I had to face facts. People were no longer dressing like me anymore, at least in the winter. I was becoming an anachronism. On one night out with another friend who was also wearing a suit, we were approached by two young women. Any idea that they were remotely interested in us soon faded when they asked if we owned the nightclub, as they wanted to report a stolen bag. If I was out shopping in central London, I would often be asked questions by fellow customers, who presumed that I must be a member of staff, to be wearing a suit. I dragged out my tradition for a few more years. I always attended work functions smartly dressed, horrified to see my colleagues turning up in sweatshirts, jeans, and trainers. Attendance at something formal, like a wedding, also required that I look respectable, even though not wearing ties and sporting mis-matched outfits were becoming more acceptable socially, I considered this to be beyond the pale.
By the time I got close to retirement, I had almost reached the end. My suit count was down to two, and I no longer wore cufflinks. On the occasion of my large leaving party, combining retiring from work with leaving the capital, I finally wore a suit without a tie, even though it felt very strange. Once in Norfolk, I rapidly adopted what we have come to know as, ‘The Norfolk Uniform.’ The ubiquitous zip-up fleece top, matched with warm jogger-style trousers, and just a T-shirt underneath. Up here, this outfit is acceptable for almost anything, and copes with the weather too.
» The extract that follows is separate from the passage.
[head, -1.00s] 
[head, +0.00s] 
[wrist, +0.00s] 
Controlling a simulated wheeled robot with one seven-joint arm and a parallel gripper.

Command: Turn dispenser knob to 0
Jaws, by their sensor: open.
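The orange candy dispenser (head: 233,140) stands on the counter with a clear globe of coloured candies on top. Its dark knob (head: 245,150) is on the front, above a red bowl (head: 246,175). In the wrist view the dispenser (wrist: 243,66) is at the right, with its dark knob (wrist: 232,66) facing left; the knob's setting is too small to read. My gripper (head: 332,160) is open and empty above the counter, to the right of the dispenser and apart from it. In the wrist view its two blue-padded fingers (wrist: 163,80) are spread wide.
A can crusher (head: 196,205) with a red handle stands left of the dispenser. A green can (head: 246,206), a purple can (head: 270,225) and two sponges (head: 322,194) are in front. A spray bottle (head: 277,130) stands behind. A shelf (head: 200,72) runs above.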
I no longer have a belt, and my tie collection gathers dust, shaken off for funerals or weddings only. I am down to one suit, for the first time since I was around twelve years old, and I haven’t bought a new shirt in years.
Clothes shopping is now based on practicality, something that would have caused a shudder to my younger self. A selection of fleeces, waterproofs, heavy top coats, and even an unspeakable cap now reside in my wardrobe. My most recent purchases have been all-weather trousers, hiking boots, and walking socks.
The white flag is waving. My surrender is complete.